Sure the locals are unpleasant, rough and ready boozehounds with bad teeth whose idea of a good night out is getting pissed, getting in a fight and punching to death the wounded kangaroo they’ve just shot (that does sound fun) but their intentions are good.  They’re just being friendly, neighbourly, aggressively generous in their determination to look after the down on his luck outsider, buying him drinks (a LOT of drinks) to loosen him up and make him feel welcome.  No one forces the smug, superior, condescending Grant into gambling away all his money, his own greed and desperation do that, and it’s his need to be accepted as one of the boys by the Yabba’s bullying, macho male population that speeds his disintegration.  If he ends up a drunken, sunburned mess covered in kangaroo blood, being molested by Donald Pleasance and contemplating suicide, he really has no one to blame but himself. 

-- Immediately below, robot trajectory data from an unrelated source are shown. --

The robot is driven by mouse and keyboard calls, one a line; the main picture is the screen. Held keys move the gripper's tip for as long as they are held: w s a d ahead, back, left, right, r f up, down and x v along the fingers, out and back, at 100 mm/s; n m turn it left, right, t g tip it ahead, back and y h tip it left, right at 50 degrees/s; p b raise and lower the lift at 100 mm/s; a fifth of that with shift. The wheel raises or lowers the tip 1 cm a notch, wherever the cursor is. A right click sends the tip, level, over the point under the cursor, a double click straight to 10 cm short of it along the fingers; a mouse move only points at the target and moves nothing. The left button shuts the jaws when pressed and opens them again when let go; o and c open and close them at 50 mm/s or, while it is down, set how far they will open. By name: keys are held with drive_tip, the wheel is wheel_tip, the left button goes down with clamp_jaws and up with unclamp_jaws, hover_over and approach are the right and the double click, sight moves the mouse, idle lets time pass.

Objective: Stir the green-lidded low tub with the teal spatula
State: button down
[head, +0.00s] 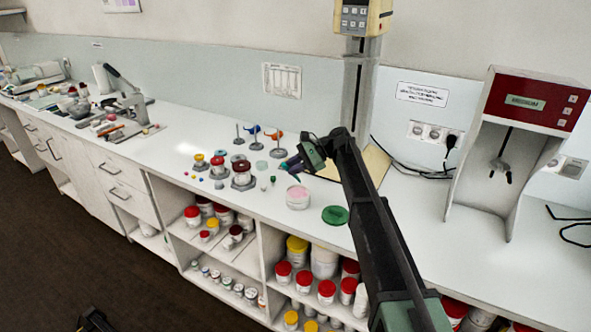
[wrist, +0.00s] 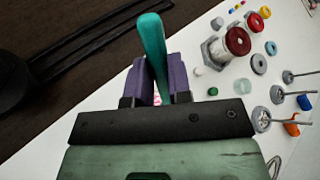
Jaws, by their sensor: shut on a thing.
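The low tub (head: 298,197) stands open near the counter's front edge in the head view, with pink contents showing. Its green lid (head: 335,215) lies flat on the counter to the right of it. My gripper (head: 287,166) is above and slightly left of the tub. In the wrist view its purple fingers are shut on the teal spatula (wrist: 152,45), whose upper end stands up between them. A little pink shows between the fingers there.
Red-topped jars (head: 241,172) and small coloured pieces stand left of the tub. Stands with blue and orange clamps (head: 277,137) are behind them. A red-topped machine (head: 530,100) stands at the right. Counter between the lid and this machine is mostly clear.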

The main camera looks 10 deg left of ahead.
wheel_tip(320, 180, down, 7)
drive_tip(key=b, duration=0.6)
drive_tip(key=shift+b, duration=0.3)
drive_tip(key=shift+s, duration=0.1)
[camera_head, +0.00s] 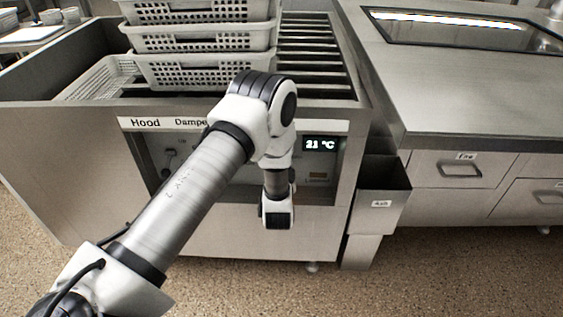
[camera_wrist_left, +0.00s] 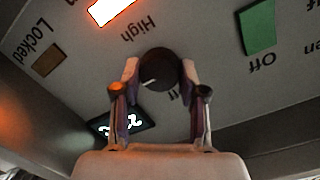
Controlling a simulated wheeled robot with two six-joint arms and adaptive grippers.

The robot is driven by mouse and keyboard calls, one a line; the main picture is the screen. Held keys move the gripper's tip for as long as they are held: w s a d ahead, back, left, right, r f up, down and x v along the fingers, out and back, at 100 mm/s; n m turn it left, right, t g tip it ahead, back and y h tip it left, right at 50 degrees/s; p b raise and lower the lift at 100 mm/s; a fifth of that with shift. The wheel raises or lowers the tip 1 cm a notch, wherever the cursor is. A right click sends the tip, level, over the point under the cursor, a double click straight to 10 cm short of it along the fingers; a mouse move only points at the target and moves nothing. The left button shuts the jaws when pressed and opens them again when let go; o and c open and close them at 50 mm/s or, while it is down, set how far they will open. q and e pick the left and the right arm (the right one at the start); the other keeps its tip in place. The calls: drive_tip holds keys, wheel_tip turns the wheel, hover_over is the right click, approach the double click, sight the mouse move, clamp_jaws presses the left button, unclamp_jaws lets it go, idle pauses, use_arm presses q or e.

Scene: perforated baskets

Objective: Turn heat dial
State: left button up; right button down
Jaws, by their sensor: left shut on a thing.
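The heat dial (camera_wrist_left: 157,66) is a round dark knob with a pale pointer mark, on a grey panel in the left wrist view. The label "High" is beside it, and another label is partly covered by a finger. My left gripper (camera_wrist_left: 160,73) has one finger on each side of the dial and is shut on it. In the head view my left arm crosses the control panel (camera_head: 345,165), and the fingers and dial are hidden behind it. A display (camera_head: 320,144) there reads 21 °C. My right gripper is in neither view.
The left wrist view shows a glowing indicator (camera_wrist_left: 112,8), a brown one (camera_wrist_left: 47,60) by "Locked" and a green switch (camera_wrist_left: 257,28). Stacked perforated baskets (camera_head: 205,40) stand above the panel. An ash bin (camera_head: 381,190) juts out at its right.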

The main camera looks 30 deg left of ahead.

The performances are excellent with Gary Bond channeling the young Peter O’Toole as the aloof, arrogant outsider who’s every bit as unlikable in his pretentious snobbery as the brutish townspeople, Kotcheff’s then wife Sylvia Kay is a study in frustration as the town bike while Donald Pleasance is wonderful as the alcoholic Doc, a mournful, misanthropic man whose appetites have caused him to fall about as far as he can but who still may be the film’s most sympathetic and, in a twisted way, most fundamentally decent character.  Kotcheff and cinematographer Brian West shoot the film with a searing precision, all sweaty faces, parched landscapes and blinding sun that lends the film a hallucinatory, nightmarish quality that heightens the darkness at its heart, making you feel as hungover as the protagonist, and the film cultivates an atmosphere of shocking brutality, not just in the hunting scenes but in the dialogue as well, with a constant undercurrent of violence and threat to even the most friendly conversational exchanges. 

A disturbing, existential dissection of the Australian frontier psyche and the appetite for darkness and degradation that lurks within all of us, Wake In Fright is a ferocious examination of the roots of male violence that’s ripe for reappraisal.  Perhaps the most shocking thing about the film though is the director went on to make Weekend At Bernie’s.  If that doesn’t make you want to punch a kangaroo, nothing will.